──────── Given material ────────
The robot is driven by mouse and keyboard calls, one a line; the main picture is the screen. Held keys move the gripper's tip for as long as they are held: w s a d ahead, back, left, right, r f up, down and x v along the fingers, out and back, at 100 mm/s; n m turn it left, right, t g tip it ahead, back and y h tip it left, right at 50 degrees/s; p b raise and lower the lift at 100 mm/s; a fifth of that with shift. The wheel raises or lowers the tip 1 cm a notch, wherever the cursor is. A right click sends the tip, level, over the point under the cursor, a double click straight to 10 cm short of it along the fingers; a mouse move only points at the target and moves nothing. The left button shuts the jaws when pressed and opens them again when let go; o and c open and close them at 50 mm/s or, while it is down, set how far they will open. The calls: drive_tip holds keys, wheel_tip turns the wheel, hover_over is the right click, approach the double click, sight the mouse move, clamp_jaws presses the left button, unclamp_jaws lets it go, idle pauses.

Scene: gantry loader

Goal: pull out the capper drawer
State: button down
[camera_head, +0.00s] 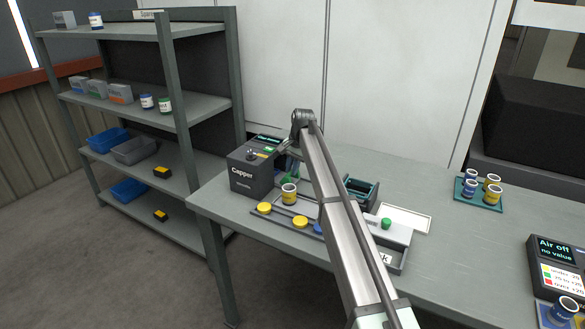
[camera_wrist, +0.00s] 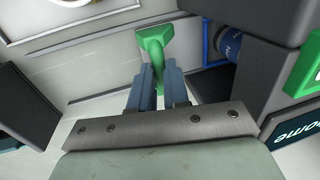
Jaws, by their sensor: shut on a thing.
────────
» **Direction**
Reproduce every line of the material precisely, omitting its pictures.

» **Solution**
The robot is driven by mouse and keyboard calls, one a line; the main picture is the screen. Held keys move the gripper's tip for as long as they are held: w s a d ahead, back, left, right, r f up, down and x v along the fingers, out and back, at 100 mm/s; n m turn it left, right, t g tip it ahead, back and y h tip it left, right at 50 degrees/s; p b raise and lower the lift at 100 mm/s; a fifth of that with shift. The wheel raises or lowers the tip 1 cm a notch, wherever the cursor is. A right click sends the tip, level, over the point under the cursor, a double click straight to 10 cm short of it along the fingers; a mouse move only points at the target and moves nothing. The left button shuts the jaws when pressed and opens them again when let go; o and c open and close them at 50 mm/s or, while it is down, set how far they will open. The calls: drive_tip holds keys, wheel_tip turns the wheel, hover_over is the right click, approach the double click, sight the mouse move, clamp_jaws presses the left button, unclamp_jaws lets it go, idle pauses.

Scene: gantry loader

Goal: pull out the capper drawer
State: button down
[camera_head, +0.00s] 
[camera_wrist, +0.00s] 
Jaws, by their sensor: shut on a thing.

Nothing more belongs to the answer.